### Record excerpts:
· · · ·

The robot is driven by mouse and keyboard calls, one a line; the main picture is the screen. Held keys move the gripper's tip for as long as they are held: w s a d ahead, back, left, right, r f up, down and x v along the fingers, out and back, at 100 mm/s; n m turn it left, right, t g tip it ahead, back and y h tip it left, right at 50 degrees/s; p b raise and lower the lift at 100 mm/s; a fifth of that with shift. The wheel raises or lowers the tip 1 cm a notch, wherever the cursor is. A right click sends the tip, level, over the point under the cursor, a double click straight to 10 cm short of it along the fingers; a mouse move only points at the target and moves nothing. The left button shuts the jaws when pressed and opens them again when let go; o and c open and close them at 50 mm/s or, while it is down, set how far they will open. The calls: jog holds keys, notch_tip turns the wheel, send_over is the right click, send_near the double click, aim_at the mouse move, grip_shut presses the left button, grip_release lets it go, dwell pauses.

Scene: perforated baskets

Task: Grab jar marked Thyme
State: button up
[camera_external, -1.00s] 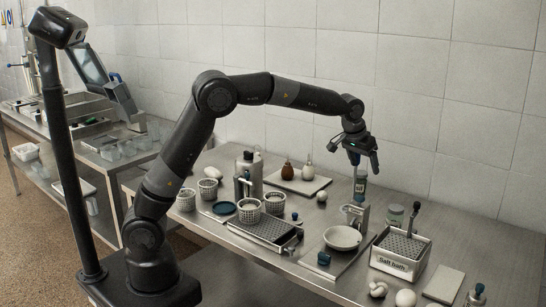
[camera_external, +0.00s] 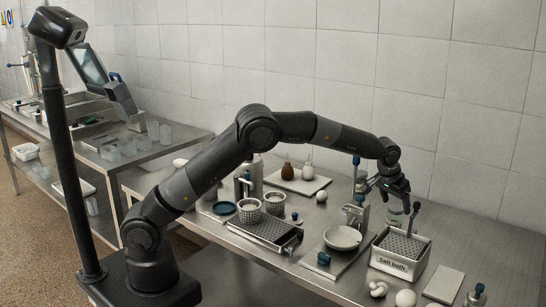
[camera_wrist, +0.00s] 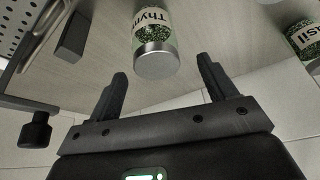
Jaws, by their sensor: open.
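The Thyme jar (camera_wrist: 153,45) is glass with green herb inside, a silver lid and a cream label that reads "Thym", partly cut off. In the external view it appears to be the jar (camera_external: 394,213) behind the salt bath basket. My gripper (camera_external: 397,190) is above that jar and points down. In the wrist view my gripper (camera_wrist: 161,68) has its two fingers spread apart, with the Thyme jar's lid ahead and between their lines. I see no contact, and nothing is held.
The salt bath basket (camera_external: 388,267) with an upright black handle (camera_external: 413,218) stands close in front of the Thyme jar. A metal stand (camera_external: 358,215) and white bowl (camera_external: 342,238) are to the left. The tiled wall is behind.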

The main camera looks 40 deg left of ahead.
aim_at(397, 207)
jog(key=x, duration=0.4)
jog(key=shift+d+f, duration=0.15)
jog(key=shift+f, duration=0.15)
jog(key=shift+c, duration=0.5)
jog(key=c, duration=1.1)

· · · ·

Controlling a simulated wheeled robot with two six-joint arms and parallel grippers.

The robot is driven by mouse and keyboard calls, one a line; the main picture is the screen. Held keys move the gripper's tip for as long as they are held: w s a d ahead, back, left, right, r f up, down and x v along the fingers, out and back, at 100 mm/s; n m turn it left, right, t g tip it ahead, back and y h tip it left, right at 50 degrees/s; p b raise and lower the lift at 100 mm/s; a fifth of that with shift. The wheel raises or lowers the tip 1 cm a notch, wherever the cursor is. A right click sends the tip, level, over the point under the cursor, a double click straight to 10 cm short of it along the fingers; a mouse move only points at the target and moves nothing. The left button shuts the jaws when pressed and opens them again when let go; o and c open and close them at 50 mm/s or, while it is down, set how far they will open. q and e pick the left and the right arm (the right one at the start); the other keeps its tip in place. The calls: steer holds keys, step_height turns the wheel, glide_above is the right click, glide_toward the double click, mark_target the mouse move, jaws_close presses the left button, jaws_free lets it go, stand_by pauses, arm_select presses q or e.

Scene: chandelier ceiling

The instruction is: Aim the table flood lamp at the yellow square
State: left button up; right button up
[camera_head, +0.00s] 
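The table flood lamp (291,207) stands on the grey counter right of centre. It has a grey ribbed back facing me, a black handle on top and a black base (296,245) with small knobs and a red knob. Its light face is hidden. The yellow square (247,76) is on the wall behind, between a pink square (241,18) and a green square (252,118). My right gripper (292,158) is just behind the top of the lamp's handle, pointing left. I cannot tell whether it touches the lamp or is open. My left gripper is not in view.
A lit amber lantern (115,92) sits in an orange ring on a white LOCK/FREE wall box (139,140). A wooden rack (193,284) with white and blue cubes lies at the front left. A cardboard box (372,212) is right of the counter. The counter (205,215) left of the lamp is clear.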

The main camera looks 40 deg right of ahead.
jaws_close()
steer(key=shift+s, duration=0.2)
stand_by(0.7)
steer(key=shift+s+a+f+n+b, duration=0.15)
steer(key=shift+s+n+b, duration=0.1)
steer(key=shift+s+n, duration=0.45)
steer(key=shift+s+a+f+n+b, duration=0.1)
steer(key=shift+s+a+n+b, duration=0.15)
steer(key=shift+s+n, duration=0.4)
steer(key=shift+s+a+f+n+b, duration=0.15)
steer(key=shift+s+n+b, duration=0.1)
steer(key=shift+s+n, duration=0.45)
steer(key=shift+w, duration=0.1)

· · · ·

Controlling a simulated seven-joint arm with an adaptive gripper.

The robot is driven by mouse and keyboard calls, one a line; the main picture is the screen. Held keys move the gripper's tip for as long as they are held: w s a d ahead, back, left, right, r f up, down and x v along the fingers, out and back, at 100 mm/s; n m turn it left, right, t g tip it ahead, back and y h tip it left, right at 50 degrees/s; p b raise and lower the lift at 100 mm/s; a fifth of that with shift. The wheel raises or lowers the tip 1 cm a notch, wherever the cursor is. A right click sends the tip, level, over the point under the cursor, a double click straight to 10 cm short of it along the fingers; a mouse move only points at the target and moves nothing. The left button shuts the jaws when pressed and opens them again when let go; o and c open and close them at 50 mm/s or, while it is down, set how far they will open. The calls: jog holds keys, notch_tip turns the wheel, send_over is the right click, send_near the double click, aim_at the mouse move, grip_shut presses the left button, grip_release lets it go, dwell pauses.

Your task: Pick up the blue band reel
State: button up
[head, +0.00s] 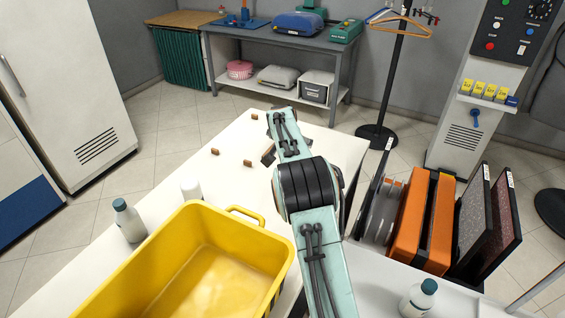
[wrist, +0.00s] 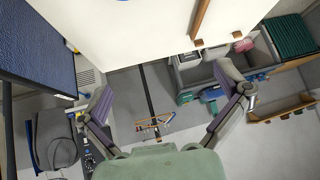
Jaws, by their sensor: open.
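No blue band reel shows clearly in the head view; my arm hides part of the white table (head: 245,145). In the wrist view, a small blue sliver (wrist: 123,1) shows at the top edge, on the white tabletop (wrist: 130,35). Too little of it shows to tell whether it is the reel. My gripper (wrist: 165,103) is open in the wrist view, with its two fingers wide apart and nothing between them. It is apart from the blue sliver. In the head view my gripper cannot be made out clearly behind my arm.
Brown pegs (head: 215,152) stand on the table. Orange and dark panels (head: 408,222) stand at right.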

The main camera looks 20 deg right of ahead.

· · · ·

Only the lines between the line with "[head, +0.00s]" and the line with "The main camera looks 20 deg right of ahead.", inclusive, should be reproduced, exactly as written and without pictures.

### Written response:
[head, +0.00s] 
[wrist, +0.00s] 
Jaws, by their sensor: open.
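No blue band reel shows clearly in the head view; my arm hides part of the white table (head: 245,145). In the wrist view, a small blue sliver (wrist: 123,1) shows at the top edge, on the white tabletop (wrist: 130,35). Too little of it shows to tell whether it is the reel. My gripper (wrist: 165,103) is open in the wrist view, with its two fingers wide apart and nothing between them. It is apart from the blue sliver. In the head view my gripper cannot be made out clearly behind my arm.
Brown pegs (head: 215,152) stand on the table. Orange and dark panels (head: 408,222) stand at right.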

The main camera looks 20 deg right of ahead.

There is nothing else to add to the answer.